Esa disponibilidad que demandaba Al Adnani, ese nulo escrúpulo en la ejecución del terror, añade gasolina, cómo no, a la psicosis general. No en vano, los últimos atentados se han cometido con cuchillos y armas blancas, coches y camiones de alquiler (hay compañías que ofrecen alquileres por apenas 250 euros), pistolas sumamente baratas adquiridas en el mercado negro de la Deep web (internet profunda), o bombas caseras.
Más aún, atentados en zonas de ocio y puntos de encuentro social como los cometidos en Túnez, Niza, París (sala Bataclán), Berlín o Manchester; transporte público y aeropuertos (San Petersburgo, Estambul o Bruselas); o incluso zonas centrales y transitadas de grandes ciudades (Londres o París), han afectado a la vida cotidiana de los ciudadanos. Desde altos niveles de alerta nacional, hasta recomendaciones sin precedentes por parte de los gobiernos. Como botón de muestra, la propia industria turística se ha visto afectada por una mayor demanda de destinos ‘seguros’.
España como ejemplo
Existen, no obstante, medidas antiterroristas que se han ido aplicando en los últimos años. Desde el pacto antiyihadista español entre PP y PSOE hasta medidas concretas en países como EEUU (la polémica ley antiinmigración de Trump), Francia (control de viajeros y usuarios digitales), Reino Unido o Alemania, pasando por proyectos de contranarrativa yihadista con interesantes resultados como el del proyecto norteamericano Think Again Turn Away (“Piensa de nuevo, da lavuelta”, iniciativas de comunidades islámicas como la campaña #NotInMyName (“No en mi nombre”) o la reciente propuesta de contenidos basados en la concordia elaborada por el gobierno kuwaití.

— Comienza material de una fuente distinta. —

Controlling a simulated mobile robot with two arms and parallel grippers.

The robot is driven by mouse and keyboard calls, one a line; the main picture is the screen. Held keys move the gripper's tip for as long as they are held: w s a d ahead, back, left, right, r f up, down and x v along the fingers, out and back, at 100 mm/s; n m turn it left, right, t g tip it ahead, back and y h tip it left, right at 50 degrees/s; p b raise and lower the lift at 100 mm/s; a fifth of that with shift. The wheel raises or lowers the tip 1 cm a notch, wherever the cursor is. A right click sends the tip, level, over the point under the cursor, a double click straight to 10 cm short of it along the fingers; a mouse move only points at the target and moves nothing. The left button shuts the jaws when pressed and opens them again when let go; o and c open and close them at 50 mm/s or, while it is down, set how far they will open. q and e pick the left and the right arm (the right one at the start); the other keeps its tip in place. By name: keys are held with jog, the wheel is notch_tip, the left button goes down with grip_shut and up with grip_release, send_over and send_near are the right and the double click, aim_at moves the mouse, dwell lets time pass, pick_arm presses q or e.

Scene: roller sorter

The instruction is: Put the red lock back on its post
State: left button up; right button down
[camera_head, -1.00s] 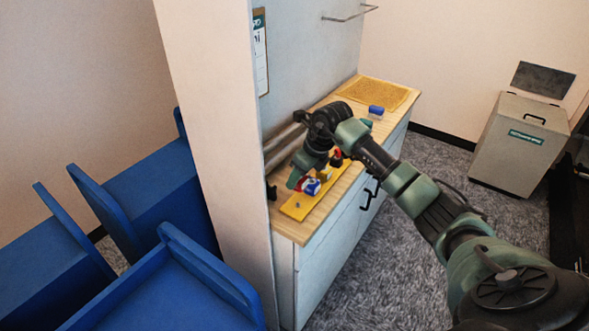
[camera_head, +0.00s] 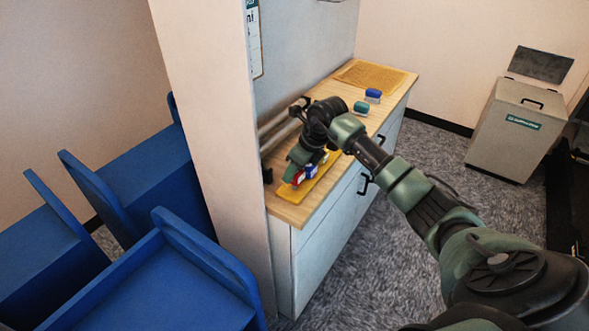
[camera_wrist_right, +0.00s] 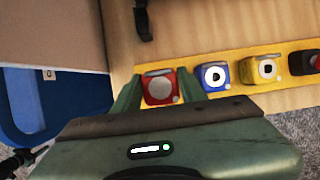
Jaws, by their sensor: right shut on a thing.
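My right gripper (camera_head: 297,178) is low over the near end of the yellow board (camera_head: 313,189). In the right wrist view the gripper (camera_wrist_right: 158,90) is shut on the red lock (camera_wrist_right: 160,87), one green finger on each side of it. The red lock also shows in the head view (camera_head: 299,178). It is at the board's left end in the wrist view, beside the blue lock (camera_wrist_right: 212,76). Its underside is hidden, so I cannot tell whether it sits on a post. My left gripper is not in view.
A yellow lock (camera_wrist_right: 262,69) and a dark lock with red (camera_wrist_right: 305,62) stand farther along the board. A green block (camera_head: 361,108) and a blue block (camera_head: 373,95) lie on the wooden counter (camera_head: 335,97). A wall panel and blue chairs (camera_head: 160,275) are at the left.

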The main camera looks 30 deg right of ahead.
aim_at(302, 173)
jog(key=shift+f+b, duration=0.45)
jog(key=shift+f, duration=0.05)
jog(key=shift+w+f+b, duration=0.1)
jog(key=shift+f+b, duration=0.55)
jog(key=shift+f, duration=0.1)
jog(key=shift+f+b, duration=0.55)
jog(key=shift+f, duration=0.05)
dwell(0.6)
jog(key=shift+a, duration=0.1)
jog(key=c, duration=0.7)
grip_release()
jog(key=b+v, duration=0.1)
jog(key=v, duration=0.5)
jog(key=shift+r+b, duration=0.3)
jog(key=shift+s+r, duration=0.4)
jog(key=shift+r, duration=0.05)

No existe todavía una política global efectiva, aunque sí se puede contar con referentes eficaces como, por ejemplo, la propia actividad española. Gracias a una legislación flexible en la materia y una notable experiencia por los años de actividad de ETA, España se erige como uno de los estados más exhaustivos en la lucha. No en vano, 722 yihadistas han sido detenidos desde el 11M y cerca de un tercio de ellos en los últimos años de actividad del Daesh.

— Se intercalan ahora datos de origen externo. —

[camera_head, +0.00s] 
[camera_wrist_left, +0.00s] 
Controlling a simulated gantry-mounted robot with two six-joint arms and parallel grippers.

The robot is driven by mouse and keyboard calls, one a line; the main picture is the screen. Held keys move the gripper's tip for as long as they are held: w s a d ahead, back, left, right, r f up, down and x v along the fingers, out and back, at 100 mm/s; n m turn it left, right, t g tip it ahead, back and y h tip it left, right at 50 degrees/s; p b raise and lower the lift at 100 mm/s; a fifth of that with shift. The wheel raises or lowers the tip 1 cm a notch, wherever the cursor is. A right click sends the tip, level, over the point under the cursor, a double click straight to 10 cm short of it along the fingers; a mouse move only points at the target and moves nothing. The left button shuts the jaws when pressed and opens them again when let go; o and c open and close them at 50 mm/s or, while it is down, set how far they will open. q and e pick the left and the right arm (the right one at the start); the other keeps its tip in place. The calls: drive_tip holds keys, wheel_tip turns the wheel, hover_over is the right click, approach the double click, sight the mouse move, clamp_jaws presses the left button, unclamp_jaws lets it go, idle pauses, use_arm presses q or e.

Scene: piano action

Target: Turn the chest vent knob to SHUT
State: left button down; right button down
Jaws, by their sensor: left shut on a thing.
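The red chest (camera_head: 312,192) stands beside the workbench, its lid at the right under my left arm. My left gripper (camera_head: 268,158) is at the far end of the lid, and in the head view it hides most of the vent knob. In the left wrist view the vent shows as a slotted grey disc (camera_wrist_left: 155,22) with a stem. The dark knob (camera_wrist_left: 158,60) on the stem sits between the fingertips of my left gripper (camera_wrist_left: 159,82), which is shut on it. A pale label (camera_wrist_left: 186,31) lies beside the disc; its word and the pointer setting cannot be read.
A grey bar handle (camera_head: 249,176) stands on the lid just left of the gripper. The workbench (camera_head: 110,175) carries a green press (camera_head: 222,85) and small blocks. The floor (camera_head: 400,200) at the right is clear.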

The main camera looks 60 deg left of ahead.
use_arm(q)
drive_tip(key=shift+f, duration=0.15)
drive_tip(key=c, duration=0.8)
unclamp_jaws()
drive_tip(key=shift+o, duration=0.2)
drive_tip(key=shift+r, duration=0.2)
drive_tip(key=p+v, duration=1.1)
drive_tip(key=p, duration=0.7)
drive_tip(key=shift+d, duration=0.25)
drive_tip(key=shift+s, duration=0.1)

Pérez Triana explica: “Las medidas más efectivas en España han sido la cooperación internacional, la vigilancia de las redes sociales, el trabajo a pie de calle en los barrios, etc. La cooperación con Marruecos ha sido fundamental. Pero luego, si vamos al plano europeo encontramos que por mucho que se haya repetido la voluntad de luchar, hay todavía camino por recorrer”.
La lucha antiterrorista y la confianza en la acción de las fuerzas de seguridad de los estados es el camino para acabar tanto con el terrorismo yihadista como con la histeria colectiva que ha generado.